I’m choosing to stay away from the trolls of the net, read the important news whether it’s good or bad, and see if there is any way I can make even a tiny bit of positive difference concerning some of the bad news. I also spend a portion of each day finding beauty and kindness in the physical world around me, as well as the online world when I’m wandering around in it. Both of these worlds are filled an abundance of beauty, grace, charm, and human kindness.

Am I sounding like a bit of a Pollyanna here? Probably. But, in my humble opinion, the world needs as many Pollyanna type people in it as possible right now. I suppose in a way I’m not being completely like the young girl who actively confronts the bitterness in the town she is forced to go and live in with her aunt. I am instead choosing to avoid the places on the net that are heavily infested with trolls. However, in my own peculiar way I am opposing the effects of what they do by finding as much humor, beauty and human kindness as I can in the physical and online world, then sharing that humor, beauty and human kindness with as many other people as I can through my Musings From The Bottle website, as well as my Stumble Upon pages.

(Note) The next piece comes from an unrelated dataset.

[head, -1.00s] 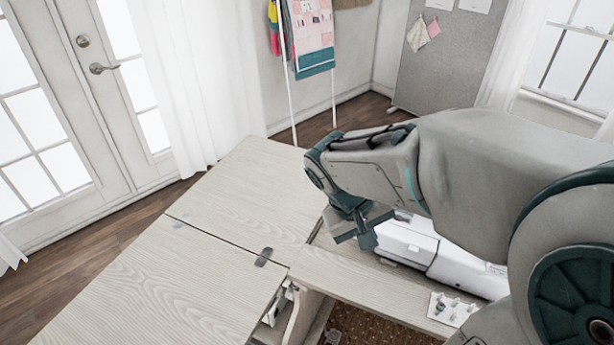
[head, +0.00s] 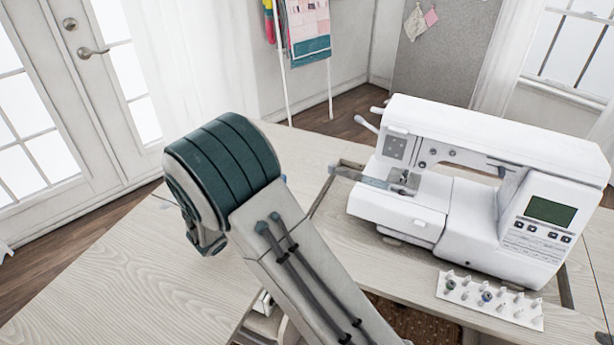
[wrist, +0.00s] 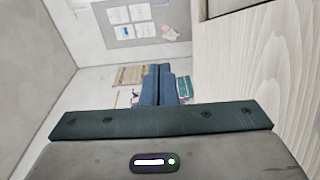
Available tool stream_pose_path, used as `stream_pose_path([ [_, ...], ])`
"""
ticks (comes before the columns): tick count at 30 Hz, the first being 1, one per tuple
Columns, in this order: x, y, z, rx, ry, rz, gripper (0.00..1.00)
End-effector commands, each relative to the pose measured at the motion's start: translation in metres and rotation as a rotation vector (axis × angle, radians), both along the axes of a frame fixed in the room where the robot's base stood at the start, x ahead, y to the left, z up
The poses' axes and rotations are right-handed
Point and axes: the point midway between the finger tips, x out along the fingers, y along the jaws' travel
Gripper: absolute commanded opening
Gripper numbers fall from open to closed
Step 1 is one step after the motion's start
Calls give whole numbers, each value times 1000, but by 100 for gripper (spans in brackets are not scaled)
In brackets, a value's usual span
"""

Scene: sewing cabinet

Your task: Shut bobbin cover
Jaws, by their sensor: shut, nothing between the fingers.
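The white sewing machine (head: 490,140) stands on the cabinet at the right in the head view. A thin grey-blue plate (head: 372,181) shows at the left of its bed, below the needle area. It may be the bobbin cover, but I cannot tell this or how far open it is. My gripper (wrist: 160,84) is shut and empty in the wrist view, pointing towards the far wall, with the machine out of that view. In the head view my arm is bent at the left, apart from the machine, and hides the fingertips.
A white tray of small bobbins and feet (head: 490,299) lies in front of the machine. The wooden cabinet top (head: 110,270) is bare at the left. An opening in the cabinet lies below the machine. A rack with cloth (head: 308,40) stands behind.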

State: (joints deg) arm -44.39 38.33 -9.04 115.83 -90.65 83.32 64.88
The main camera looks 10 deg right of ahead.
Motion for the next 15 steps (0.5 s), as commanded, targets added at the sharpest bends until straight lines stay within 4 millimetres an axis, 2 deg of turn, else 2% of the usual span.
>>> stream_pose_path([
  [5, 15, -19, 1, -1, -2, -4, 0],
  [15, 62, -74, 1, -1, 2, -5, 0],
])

Sharing ourselves with each other is what helps keep the milk of human kindness flowing. I refuse to let the trolls and other nefarious people on the net take that ability to share completely away from me with their cruel games. I’ve been sharing bits and pieces of my life, and myself for a long time now. I started doing that when I began writing for the local papers. When the jawbone of the moral majority rose up and smote me for sharing some of my life in a way they didn’t like, I turned to the world wide web to continue with that sharing. And as long as my fingers are capable of typing the thoughts that run through my brain, I will continue that sharing. I will not “get over myself” to the point I can sit back and ignore cruelty of the worst kind going on around me because if I do that, then I have become as cold hearted and callous as the people instigating that cruelty.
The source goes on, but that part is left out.